_WHAT IS BEING ASKED_
Every line must be returned precisely as it is written.

_MATERIALS PROVIDED_
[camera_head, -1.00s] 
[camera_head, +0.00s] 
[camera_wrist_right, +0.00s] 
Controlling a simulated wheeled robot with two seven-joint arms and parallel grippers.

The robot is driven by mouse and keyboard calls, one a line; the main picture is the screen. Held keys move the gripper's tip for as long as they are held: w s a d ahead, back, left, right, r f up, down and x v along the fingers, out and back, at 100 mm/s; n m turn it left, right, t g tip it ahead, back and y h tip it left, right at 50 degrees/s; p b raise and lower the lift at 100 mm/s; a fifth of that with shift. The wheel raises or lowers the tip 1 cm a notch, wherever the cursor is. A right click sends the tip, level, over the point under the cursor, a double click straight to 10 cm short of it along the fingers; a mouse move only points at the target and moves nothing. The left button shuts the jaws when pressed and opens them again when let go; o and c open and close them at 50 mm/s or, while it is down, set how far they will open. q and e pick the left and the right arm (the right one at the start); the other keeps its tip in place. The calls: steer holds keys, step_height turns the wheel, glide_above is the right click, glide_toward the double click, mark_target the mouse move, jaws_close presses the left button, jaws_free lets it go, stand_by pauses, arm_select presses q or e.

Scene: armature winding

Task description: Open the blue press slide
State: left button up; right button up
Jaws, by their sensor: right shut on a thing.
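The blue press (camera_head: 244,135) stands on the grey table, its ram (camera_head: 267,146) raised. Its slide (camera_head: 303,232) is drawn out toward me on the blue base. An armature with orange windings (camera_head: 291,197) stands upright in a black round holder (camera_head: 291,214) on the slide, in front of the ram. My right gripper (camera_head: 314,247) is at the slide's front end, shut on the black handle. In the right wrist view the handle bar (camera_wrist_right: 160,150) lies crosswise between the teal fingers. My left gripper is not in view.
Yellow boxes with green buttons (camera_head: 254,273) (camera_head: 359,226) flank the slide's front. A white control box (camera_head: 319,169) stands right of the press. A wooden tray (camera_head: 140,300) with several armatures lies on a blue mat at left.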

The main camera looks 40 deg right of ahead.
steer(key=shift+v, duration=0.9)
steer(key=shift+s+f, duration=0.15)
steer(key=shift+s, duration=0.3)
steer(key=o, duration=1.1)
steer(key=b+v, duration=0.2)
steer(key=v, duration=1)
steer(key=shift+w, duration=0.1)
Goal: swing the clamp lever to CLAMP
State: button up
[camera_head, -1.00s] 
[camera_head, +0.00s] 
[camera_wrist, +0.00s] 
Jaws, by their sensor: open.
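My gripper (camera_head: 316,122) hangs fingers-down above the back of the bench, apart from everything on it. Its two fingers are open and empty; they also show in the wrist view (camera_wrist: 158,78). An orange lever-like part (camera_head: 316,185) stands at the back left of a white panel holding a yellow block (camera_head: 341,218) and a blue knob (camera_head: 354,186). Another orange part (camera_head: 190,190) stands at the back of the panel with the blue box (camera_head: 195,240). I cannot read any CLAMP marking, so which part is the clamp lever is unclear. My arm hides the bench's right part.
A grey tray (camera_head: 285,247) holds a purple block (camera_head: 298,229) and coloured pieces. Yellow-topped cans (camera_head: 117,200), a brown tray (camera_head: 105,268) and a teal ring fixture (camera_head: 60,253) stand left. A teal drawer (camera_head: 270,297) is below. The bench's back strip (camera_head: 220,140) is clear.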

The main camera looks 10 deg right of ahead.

_RESULT FOR THIS TASK_
[camera_head, -1.00s] 
[camera_head, +0.00s] 
[camera_wrist_right, +0.00s] 
Controlling a simulated wheeled robot with two seven-joint arms and parallel grippers.

The robot is driven by mouse and keyboard calls, one a line; the main picture is the screen. Held keys move the gripper's tip for as long as they are held: w s a d ahead, back, left, right, r f up, down and x v along the fingers, out and back, at 100 mm/s; n m turn it left, right, t g tip it ahead, back and y h tip it left, right at 50 degrees/s; p b raise and lower the lift at 100 mm/s; a fifth of that with shift. The wheel raises or lowers the tip 1 cm a notch, wherever the cursor is. A right click sends the tip, level, over the point under the cursor, a double click straight to 10 cm short of it along the fingers; a mouse move only points at the target and moves nothing. The left button shuts the jaws when pressed and opens them again when let go; o and c open and close them at 50 mm/s or, while it is down, set how far they will open. q and e pick the left and the right arm (the right one at the start); the other keeps its tip in place. The calls: steer holds keys, step_height turns the wheel, glide_above is the right click, glide_toward the double click, mark_target the mouse move, jaws_close presses the left button, jaws_free lets it go, stand_by pauses, arm_select presses q or e.

Scene: armature winding

Task description: Open the blue press slide
State: left button up; right button up
Jaws, by their sensor: right shut on a thing.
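The blue press (camera_head: 244,135) stands on the grey table, its ram (camera_head: 267,146) raised. Its slide (camera_head: 303,232) is drawn out toward me on the blue base. An armature with orange windings (camera_head: 291,197) stands upright in a black round holder (camera_head: 291,214) on the slide, in front of the ram. My right gripper (camera_head: 314,247) is at the slide's front end, shut on the black handle. In the right wrist view the handle bar (camera_wrist_right: 160,150) lies crosswise between the teal fingers. My left gripper is not in view.
Yellow boxes with green buttons (camera_head: 254,273) (camera_head: 359,226) flank the slide's front. A white control box (camera_head: 319,169) stands right of the press. A wooden tray (camera_head: 140,300) with several armatures lies on a blue mat at left.

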The main camera looks 40 deg right of ahead.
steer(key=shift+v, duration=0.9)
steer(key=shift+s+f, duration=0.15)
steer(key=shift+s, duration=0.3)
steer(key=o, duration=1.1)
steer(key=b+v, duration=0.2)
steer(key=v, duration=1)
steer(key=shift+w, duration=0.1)
Goal: swing the clamp lever to CLAMP
State: button up
[camera_head, -1.00s] 
[camera_head, +0.00s] 
[camera_wrist, +0.00s] 
Jaws, by their sensor: open.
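My gripper (camera_head: 316,122) hangs fingers-down above the back of the bench, apart from everything on it. Its two fingers are open and empty; they also show in the wrist view (camera_wrist: 158,78). An orange lever-like part (camera_head: 316,185) stands at the back left of a white panel holding a yellow block (camera_head: 341,218) and a blue knob (camera_head: 354,186). Another orange part (camera_head: 190,190) stands at the back of the panel with the blue box (camera_head: 195,240). I cannot read any CLAMP marking, so which part is the clamp lever is unclear. My arm hides the bench's right part.
A grey tray (camera_head: 285,247) holds a purple block (camera_head: 298,229) and coloured pieces. Yellow-topped cans (camera_head: 117,200), a brown tray (camera_head: 105,268) and a teal ring fixture (camera_head: 60,253) stand left. A teal drawer (camera_head: 270,297) is below. The bench's back strip (camera_head: 220,140) is clear.

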The main camera looks 10 deg right of ahead.

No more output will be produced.